**Stated exercise:** Extract each line bearing the word "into".

**Dataset records:**

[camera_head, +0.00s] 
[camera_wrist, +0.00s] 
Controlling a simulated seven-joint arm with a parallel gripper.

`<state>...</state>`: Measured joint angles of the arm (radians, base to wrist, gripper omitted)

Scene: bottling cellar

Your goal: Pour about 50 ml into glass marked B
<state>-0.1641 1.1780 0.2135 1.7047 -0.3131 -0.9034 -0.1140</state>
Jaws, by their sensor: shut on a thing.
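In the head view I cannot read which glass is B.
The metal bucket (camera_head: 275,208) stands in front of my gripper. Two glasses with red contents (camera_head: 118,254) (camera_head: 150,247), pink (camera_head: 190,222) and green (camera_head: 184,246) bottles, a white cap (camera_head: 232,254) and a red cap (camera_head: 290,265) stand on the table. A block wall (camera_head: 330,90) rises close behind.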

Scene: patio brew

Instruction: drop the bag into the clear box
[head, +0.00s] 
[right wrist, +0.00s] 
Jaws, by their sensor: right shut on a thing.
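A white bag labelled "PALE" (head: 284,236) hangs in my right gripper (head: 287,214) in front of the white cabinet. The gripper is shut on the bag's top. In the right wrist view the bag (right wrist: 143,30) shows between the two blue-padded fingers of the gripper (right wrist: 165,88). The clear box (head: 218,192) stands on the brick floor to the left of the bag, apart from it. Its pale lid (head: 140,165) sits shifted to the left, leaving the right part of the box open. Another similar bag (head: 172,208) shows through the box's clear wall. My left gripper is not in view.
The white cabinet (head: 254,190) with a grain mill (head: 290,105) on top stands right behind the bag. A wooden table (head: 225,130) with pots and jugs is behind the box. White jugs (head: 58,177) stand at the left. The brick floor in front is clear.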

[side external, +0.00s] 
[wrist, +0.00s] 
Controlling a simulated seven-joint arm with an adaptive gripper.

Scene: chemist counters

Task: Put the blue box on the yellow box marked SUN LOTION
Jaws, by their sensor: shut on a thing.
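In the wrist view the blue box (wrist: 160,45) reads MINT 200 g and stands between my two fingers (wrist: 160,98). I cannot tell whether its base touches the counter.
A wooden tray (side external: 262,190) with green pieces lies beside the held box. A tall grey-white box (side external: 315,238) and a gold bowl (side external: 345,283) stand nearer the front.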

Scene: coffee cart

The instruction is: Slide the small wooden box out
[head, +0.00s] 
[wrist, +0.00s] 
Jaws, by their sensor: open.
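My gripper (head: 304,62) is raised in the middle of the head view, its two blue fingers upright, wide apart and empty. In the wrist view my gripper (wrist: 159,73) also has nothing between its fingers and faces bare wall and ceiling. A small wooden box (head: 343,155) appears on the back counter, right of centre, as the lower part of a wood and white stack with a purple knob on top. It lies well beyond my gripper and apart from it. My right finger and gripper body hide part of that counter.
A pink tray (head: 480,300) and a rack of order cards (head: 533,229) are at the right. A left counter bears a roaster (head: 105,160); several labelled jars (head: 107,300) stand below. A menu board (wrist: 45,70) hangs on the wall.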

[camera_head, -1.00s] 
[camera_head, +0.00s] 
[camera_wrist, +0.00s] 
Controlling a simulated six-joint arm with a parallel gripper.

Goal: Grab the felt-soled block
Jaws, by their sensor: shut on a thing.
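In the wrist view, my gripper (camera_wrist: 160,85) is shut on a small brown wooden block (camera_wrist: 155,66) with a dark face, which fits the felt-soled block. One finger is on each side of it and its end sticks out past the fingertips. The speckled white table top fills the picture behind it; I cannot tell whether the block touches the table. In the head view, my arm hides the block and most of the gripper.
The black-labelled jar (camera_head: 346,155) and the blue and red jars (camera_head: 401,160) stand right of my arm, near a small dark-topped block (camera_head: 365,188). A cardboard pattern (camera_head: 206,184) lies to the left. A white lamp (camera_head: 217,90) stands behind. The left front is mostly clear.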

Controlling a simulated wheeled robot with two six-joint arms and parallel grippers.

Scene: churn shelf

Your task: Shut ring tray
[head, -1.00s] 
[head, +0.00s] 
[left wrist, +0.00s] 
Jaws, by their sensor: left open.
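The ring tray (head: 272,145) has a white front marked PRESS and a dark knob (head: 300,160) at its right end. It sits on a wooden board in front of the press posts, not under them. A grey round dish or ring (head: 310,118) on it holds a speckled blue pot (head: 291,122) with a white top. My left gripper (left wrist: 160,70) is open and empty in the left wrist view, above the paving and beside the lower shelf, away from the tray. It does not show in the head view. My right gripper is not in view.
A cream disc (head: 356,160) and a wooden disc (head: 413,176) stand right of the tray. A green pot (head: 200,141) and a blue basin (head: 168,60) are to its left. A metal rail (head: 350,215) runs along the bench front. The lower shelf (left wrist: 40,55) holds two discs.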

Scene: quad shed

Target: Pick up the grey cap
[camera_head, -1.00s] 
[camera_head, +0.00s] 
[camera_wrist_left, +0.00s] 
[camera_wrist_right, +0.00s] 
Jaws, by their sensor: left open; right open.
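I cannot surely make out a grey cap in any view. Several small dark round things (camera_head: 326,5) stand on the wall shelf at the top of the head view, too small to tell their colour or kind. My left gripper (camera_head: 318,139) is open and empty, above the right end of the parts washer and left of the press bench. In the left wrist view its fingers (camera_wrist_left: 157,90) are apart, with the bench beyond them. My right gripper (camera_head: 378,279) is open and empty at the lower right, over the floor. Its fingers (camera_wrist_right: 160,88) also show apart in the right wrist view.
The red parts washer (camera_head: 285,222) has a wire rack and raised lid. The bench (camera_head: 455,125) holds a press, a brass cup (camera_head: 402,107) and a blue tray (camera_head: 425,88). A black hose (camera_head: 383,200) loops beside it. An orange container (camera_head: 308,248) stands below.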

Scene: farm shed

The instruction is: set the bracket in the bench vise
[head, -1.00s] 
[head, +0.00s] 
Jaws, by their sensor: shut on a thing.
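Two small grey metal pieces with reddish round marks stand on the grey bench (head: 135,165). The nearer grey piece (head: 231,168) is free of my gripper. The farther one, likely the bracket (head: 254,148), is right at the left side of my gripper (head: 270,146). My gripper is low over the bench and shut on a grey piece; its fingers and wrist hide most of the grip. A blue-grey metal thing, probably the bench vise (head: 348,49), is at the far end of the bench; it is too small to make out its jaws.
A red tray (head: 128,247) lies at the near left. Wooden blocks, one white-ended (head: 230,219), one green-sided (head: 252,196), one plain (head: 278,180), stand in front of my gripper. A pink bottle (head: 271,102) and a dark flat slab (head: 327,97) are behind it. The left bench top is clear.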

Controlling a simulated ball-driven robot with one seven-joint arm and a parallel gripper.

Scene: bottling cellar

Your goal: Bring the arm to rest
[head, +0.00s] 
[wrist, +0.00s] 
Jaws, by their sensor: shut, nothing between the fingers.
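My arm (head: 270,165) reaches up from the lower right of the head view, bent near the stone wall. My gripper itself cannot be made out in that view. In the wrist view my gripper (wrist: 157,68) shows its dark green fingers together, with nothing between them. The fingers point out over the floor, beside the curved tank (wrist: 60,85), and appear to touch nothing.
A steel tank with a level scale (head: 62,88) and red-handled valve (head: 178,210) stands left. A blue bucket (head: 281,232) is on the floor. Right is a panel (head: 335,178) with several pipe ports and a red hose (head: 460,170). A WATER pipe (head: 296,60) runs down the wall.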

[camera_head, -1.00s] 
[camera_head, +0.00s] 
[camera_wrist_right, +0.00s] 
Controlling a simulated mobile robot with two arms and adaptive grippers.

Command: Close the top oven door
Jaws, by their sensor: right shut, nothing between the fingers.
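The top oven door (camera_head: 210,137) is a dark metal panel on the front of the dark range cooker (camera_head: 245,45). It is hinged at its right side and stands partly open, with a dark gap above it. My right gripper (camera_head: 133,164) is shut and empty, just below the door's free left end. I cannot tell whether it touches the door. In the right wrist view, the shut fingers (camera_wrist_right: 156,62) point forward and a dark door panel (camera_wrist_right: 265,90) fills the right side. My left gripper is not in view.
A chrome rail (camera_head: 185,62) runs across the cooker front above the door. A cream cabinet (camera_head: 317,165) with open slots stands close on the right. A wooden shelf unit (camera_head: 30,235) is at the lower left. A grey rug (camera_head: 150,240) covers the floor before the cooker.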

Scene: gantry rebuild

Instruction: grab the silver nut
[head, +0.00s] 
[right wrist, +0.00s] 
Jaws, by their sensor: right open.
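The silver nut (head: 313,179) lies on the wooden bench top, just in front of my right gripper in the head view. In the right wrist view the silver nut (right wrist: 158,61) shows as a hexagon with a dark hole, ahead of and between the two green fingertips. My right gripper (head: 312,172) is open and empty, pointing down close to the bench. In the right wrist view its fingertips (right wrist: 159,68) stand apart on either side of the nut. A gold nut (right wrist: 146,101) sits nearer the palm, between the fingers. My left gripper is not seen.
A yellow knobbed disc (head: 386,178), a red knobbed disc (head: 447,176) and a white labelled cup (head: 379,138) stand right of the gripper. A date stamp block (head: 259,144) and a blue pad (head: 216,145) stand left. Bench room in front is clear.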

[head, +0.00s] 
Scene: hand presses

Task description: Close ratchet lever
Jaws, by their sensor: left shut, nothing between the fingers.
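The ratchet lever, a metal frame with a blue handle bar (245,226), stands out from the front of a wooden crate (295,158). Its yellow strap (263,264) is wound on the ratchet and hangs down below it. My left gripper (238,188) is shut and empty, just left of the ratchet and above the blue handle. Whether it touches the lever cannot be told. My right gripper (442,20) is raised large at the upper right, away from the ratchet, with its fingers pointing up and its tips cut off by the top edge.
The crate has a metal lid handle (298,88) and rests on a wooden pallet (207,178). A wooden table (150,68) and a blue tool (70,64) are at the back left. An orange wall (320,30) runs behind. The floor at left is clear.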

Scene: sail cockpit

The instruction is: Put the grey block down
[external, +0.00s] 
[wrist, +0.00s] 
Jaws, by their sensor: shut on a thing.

**Correct result:**
Your goal: Pour about 50 ml into glass marked B
Instruction: drop the bag into the clear box

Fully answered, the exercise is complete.